--- Start DATASET SECTION ---

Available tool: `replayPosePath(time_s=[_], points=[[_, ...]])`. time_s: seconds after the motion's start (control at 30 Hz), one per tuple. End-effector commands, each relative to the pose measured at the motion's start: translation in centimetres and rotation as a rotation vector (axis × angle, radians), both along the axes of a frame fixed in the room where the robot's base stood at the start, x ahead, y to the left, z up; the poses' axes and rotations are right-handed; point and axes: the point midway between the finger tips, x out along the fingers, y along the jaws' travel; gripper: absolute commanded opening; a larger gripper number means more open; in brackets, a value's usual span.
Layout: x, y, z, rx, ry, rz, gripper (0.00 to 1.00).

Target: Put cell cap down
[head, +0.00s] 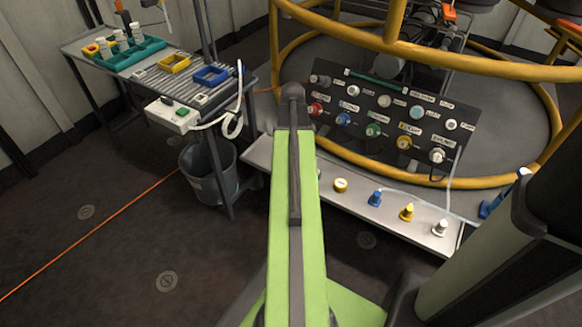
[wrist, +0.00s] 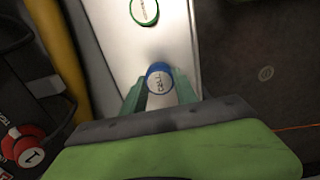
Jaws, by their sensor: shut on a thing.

--- End DATASET SECTION ---

> **GIVEN REQUEST**
Give the data again exactly as written, with all pictures left out.

> **OUTPUT BELOW**
Available tool: `replayPosePath(time_s=[_], points=[[_, ...]])`. time_s: seconds after the motion's start (control at 30 Hz), one per tuple. End-effector commands, each relative to the pose measured at the motion's start: translation in centimetres and rotation as a rotation vector (axis × angle, radians), both along the axes of a frame fixed in the room where the robot's base stood at the start, x ahead, y to the left, z up; the poses' axes and rotations are right-handed; point and axes: the point midway between the finger tips, x out along the fingers, y along the jaws' travel; gripper: absolute commanded opening; a larger gripper number means more open; in brackets, a value's usual span.
Layout: x, y, z, rx, ry, rz, gripper (0.00 to 1.00).

Target: Put cell cap down
[head, +0.00s] 
[wrist, +0.00s] 
Jaws, by their sensor: shut on a thing.

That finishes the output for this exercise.